Ada sebuah kisah seorang kaya yang sibuk, datang kepada seorang guru spiritual. “ Guru ajarkan padaku bagaimana aku bisa mendapatkan kedamaian hidup.” Jawab sang guru, “ Baiklah, aku akan mengajarkanmu dengan satu kata saja karena kamu sungguh sibuk. HENING.” Lalu jawab si orang kaya yang sibuk itu. “ Bagaimana caranya agar aku bisa HENING?” Jawab sang Guru, “ MEDITASI.” “ Bagaimana caranya agar saya bisa bermeditasi ? “ Jawab sang Guru lagi, “ HENING”.

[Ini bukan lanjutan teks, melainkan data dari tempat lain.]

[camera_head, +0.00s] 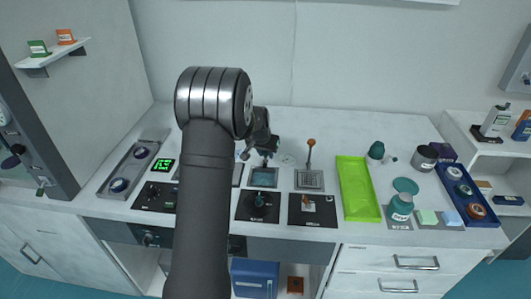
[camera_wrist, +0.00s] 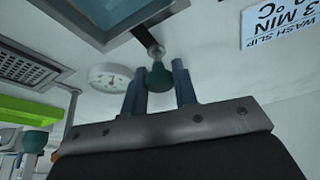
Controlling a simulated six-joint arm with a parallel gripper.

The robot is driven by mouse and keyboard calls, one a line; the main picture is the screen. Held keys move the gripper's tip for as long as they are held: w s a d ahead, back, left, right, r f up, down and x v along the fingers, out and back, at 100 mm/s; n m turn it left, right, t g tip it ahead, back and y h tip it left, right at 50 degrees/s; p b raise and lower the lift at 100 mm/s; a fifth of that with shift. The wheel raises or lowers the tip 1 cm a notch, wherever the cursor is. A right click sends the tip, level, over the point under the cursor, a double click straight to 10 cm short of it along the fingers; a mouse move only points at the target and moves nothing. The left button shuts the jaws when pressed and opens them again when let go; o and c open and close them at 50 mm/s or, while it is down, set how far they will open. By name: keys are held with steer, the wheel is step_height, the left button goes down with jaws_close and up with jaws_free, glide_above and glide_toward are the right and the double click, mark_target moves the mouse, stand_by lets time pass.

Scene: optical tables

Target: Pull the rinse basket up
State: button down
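The rinse basin (camera_head: 263,178) is a square, water-blue well in the worktop, and its corner shows in the wrist view (camera_wrist: 105,22). A metal rod at its edge ends in a dark green knob (camera_wrist: 160,78), which I take as the basket's handle. The basket itself cannot be made out. My gripper (camera_wrist: 160,88) points at the knob, with one finger on each side of it. The fingers look open, and I cannot tell if either touches the knob. In the head view my gripper (camera_head: 264,153) is above the back of the basin and hides the knob.
A slotted drain plate (camera_head: 309,180) with an orange-knobbed lever (camera_head: 310,146) stands right of the basin. A lime tray (camera_head: 357,190) lies further right. A round dial (camera_wrist: 110,75) and a printed wash slip (camera_wrist: 280,22) are near the knob. Control panels (camera_head: 258,205) line the front.

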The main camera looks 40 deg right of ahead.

Damai atau kedamaian sesungguhnya bersifat personal, sebab berhubungan dengan hati/batin. Untuk sampai pada pemahaman batin kita, kita harus melewati keheningan. Setelah sampai di kedalam batin, kita baru bisa mengolah untuk menjadi damai. Maka semua usaha untuk mencapai itu bersifat personal. Karena sifatnya personal, cara untuk mencapainya juga khas. Cara si A belum tentu cocok digunakan si B demikian juga sebaliknya. Karena berhubungan dengan batin/hati, usaha untuk menemukan kedamaian selalu memerlukan jalan ’ ke dalam’ diri pribadi. Untuk menemukan jalan ‘ke dalam’ diperlukan olah batin personal melewati kesendirian. Kesendiran itu mutlak harus dilewati. Ada guru atau pembimbing spiritual yang bisa memberitahu jalannya, tetapi ia tidak pernah bisa ‘masuk’. Ia hanya menunjukkan. Kita sendirilah yang harus berjalan dan menemukan dan melewati. Sendiri!
Maka kita mengenal berbagai cara dilakukan untuk sampai pada Damai. Ada yang bertapa di tempat yang sunyi di tengah hutan, seperti yang dilakukan oleh beberapa nenek moyang kita. Bukti hal itu, kita bisa menemukan petilasan – petilasan untuk bertapa di beberapa tempat di negeri kita ini. Ada juga yang menyepi di tempat – tempat ibadah yang sunyi. Ada yang mendaraskan doa pada heningnya malam yang larut. Usaha – usaha itu dilakukan untuk mendukung penemuan ‘jalan ke dalam’ . Itulah Aksi untuk sampai pada Damai.
Damai itu suatu keadaan batin. Apa yang terjadi secara lahir, tidak selalu sama dengan batin. Bisa iya bisa tidak. Ada orang yang berselisih, berbeda pendapat tetapi batinnya tidak diliputi dendam dan benci, maka ia bisa tetap damai. Ada orang yang menderita sakit, tetapi dia bisa sampai pada penerimaan diri, maka dia tetap damai.
Ada kisah dua sahabat. Mereka sudah puluhan tahun bersahabat dan tidak pernah bertengkar. Maka berkatalah yang satu kepada yang lain. “ Sudah puluhan tahun kita bersahabat dan kita tidak pernah bertengkar. Mari kita bertengkar sekali saja.” Sahabatnya menjawab, “Baiklah, mari kita mulai. “ “ Kita mau bertengkar soal apa?” Tanya si yang satu. “hmmm… terserah saja.” “ Bagaimana kalau kita bertengkar soal bentuk tubuh kita? “ Tanyak lagi si sahabat. “Baiklah, aku setuju. Ayo kamu yang mulai!” pinta si sahabat satunya. “ Eh … sahabatku … apakah kamu selama ini tidak pernah merasa malu dengan dirimu. Lihat tubuhmu gendut, kulitmu hitam, hidungmu besar seperti badut, sungguh jelek kamu ini.” Olok si sahabat untuk memulai pertengkaran. Si sahabat hanya menatap dengan senyum sambil berkata, “ Benar katamu sahabatku. Aku gendut, kulitku hitam, hidungku besar menyeramkan seperti badut. Tetapi aku bangga dan bahagia dengan tubuh jelekku ini. Ini karunia Tuhan.” Mereka pun gagal untuk untuk bertengkar.
Damai itu personal. Damai itu keadaan batin. Maka ia tidak rusak oleh sesuatu yang berasal dari luar. Karena ia dicapai dengan proses personal, maka jika kedamaian bisa rusak juga oleh yang personal dan dari dalam. Maka mari kita menemukan sendiri ‘jalan ke dalam’, dengan aksi – aksi personal kita, agar kita sampai pada Damai dan tidak usah kawatir Damai yang kita temukan itu akan hilang dan rusak, karena tidak ada seorangpun yang bisa menghilangkan dan merusak Damai itu, kecuali kita sendiri. Selamat melakukan ‘Aksi’ untuk Damai.
*Sumber inspirasi tulisan dari buku Jalan Menuju Tuhan, Anthony de Mello.